| EXERCISE OBJECTIVE |
Retype every entry exactly, character for character.

| DATA PROVIDED |
◆ ◆ ◆ ◆ ◆ ◆ ◆

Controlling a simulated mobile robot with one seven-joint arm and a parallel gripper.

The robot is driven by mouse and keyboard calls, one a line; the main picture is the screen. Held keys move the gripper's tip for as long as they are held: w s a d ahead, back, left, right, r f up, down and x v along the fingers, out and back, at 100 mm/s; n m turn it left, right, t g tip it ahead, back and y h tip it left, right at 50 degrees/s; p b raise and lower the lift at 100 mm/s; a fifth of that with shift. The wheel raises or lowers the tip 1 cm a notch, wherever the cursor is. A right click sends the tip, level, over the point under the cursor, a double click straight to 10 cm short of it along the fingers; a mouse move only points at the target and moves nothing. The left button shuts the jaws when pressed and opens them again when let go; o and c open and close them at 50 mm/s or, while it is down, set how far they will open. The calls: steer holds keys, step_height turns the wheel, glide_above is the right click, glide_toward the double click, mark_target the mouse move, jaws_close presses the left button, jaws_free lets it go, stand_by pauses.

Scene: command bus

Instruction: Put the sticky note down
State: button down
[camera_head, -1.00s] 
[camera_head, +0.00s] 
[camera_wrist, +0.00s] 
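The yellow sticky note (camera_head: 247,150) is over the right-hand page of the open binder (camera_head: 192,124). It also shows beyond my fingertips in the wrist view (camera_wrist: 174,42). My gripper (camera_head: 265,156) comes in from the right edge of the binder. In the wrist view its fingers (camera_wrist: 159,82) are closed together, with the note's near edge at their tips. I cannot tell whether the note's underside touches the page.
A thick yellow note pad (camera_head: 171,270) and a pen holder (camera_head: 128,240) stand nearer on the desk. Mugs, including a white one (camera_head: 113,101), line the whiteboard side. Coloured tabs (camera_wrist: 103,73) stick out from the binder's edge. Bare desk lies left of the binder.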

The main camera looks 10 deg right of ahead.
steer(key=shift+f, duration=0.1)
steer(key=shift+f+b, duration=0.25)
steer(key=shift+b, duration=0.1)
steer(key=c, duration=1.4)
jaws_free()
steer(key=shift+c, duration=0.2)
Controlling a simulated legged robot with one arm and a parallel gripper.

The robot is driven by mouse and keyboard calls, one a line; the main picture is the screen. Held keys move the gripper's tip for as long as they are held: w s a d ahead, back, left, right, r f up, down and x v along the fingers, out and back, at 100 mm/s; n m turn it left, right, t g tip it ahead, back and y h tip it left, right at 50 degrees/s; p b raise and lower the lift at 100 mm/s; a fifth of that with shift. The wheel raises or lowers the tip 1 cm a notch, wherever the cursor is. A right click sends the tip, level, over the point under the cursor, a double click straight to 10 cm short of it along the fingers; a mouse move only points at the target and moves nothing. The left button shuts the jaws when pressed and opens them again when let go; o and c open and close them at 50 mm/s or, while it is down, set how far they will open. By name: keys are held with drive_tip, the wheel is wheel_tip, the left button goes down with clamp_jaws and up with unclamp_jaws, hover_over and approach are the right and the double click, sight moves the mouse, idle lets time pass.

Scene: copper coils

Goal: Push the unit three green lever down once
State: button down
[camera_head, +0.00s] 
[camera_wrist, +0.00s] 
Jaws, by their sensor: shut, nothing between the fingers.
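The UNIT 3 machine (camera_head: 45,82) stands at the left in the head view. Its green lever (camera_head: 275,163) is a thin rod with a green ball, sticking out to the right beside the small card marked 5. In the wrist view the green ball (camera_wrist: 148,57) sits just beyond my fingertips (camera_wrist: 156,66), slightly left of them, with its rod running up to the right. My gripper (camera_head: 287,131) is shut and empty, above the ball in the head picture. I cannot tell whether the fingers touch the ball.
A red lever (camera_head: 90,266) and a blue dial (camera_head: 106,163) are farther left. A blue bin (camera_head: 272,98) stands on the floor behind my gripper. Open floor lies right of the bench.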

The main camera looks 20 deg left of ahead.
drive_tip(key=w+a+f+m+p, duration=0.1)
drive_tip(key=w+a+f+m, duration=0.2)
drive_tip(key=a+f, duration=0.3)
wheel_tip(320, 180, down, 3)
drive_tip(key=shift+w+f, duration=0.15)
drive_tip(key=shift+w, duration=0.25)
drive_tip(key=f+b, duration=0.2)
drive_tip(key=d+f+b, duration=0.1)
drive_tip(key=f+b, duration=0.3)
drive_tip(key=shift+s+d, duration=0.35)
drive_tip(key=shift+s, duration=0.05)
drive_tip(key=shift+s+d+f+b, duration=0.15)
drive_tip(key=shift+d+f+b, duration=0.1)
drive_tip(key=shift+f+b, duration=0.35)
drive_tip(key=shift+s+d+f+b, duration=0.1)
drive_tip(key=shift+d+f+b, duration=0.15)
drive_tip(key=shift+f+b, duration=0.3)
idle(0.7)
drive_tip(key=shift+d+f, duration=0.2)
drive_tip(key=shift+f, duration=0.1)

◆ ◆ ◆ ◆ ◆ ◆ ◆

| ANSWER BELOW |
Controlling a simulated mobile robot with one seven-joint arm and a parallel gripper.

The robot is driven by mouse and keyboard calls, one a line; the main picture is the screen. Held keys move the gripper's tip for as long as they are held: w s a d ahead, back, left, right, r f up, down and x v along the fingers, out and back, at 100 mm/s; n m turn it left, right, t g tip it ahead, back and y h tip it left, right at 50 degrees/s; p b raise and lower the lift at 100 mm/s; a fifth of that with shift. The wheel raises or lowers the tip 1 cm a notch, wherever the cursor is. A right click sends the tip, level, over the point under the cursor, a double click straight to 10 cm short of it along the fingers; a mouse move only points at the target and moves nothing. The left button shuts the jaws when pressed and opens them again when let go; o and c open and close them at 50 mm/s or, while it is down, set how far they will open. The calls: steer holds keys, step_height turns the wheel, glide_above is the right click, glide_toward the double click, mark_target the mouse move, jaws_close presses the left button, jaws_free lets it go, stand_by pauses.

Scene: command bus

Instruction: Put the sticky note down
State: button down
[camera_head, -1.00s] 
[camera_head, +0.00s] 
[camera_wrist, +0.00s] 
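The yellow sticky note (camera_head: 247,150) is over the right-hand page of the open binder (camera_head: 192,124). It also shows beyond my fingertips in the wrist view (camera_wrist: 174,42). My gripper (camera_head: 265,156) comes in from the right edge of the binder. In the wrist view its fingers (camera_wrist: 159,82) are closed together, with the note's near edge at their tips. I cannot tell whether the note's underside touches the page.
A thick yellow note pad (camera_head: 171,270) and a pen holder (camera_head: 128,240) stand nearer on the desk. Mugs, including a white one (camera_head: 113,101), line the whiteboard side. Coloured tabs (camera_wrist: 103,73) stick out from the binder's edge. Bare desk lies left of the binder.

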The main camera looks 10 deg right of ahead.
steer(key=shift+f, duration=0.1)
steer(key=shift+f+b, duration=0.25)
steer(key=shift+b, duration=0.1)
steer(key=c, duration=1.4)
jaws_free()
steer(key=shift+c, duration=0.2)
Controlling a simulated legged robot with one arm and a parallel gripper.

The robot is driven by mouse and keyboard calls, one a line; the main picture is the screen. Held keys move the gripper's tip for as long as they are held: w s a d ahead, back, left, right, r f up, down and x v along the fingers, out and back, at 100 mm/s; n m turn it left, right, t g tip it ahead, back and y h tip it left, right at 50 degrees/s; p b raise and lower the lift at 100 mm/s; a fifth of that with shift. The wheel raises or lowers the tip 1 cm a notch, wherever the cursor is. A right click sends the tip, level, over the point under the cursor, a double click straight to 10 cm short of it along the fingers; a mouse move only points at the target and moves nothing. The left button shuts the jaws when pressed and opens them again when let go; o and c open and close them at 50 mm/s or, while it is down, set how far they will open. By name: keys are held with drive_tip, the wheel is wheel_tip, the left button goes down with clamp_jaws and up with unclamp_jaws, hover_over and approach are the right and the double click, sight moves the mouse, idle lets time pass.

Scene: copper coils

Goal: Push the unit three green lever down once
State: button down
[camera_head, +0.00s] 
[camera_wrist, +0.00s] 
Jaws, by their sensor: shut, nothing between the fingers.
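The UNIT 3 machine (camera_head: 45,82) stands at the left in the head view. Its green lever (camera_head: 275,163) is a thin rod with a green ball, sticking out to the right beside the small card marked 5. In the wrist view the green ball (camera_wrist: 148,57) sits just beyond my fingertips (camera_wrist: 156,66), slightly left of them, with its rod running up to the right. My gripper (camera_head: 287,131) is shut and empty, above the ball in the head picture. I cannot tell whether the fingers touch the ball.
A red lever (camera_head: 90,266) and a blue dial (camera_head: 106,163) are farther left. A blue bin (camera_head: 272,98) stands on the floor behind my gripper. Open floor lies right of the bench.

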The main camera looks 20 deg left of ahead.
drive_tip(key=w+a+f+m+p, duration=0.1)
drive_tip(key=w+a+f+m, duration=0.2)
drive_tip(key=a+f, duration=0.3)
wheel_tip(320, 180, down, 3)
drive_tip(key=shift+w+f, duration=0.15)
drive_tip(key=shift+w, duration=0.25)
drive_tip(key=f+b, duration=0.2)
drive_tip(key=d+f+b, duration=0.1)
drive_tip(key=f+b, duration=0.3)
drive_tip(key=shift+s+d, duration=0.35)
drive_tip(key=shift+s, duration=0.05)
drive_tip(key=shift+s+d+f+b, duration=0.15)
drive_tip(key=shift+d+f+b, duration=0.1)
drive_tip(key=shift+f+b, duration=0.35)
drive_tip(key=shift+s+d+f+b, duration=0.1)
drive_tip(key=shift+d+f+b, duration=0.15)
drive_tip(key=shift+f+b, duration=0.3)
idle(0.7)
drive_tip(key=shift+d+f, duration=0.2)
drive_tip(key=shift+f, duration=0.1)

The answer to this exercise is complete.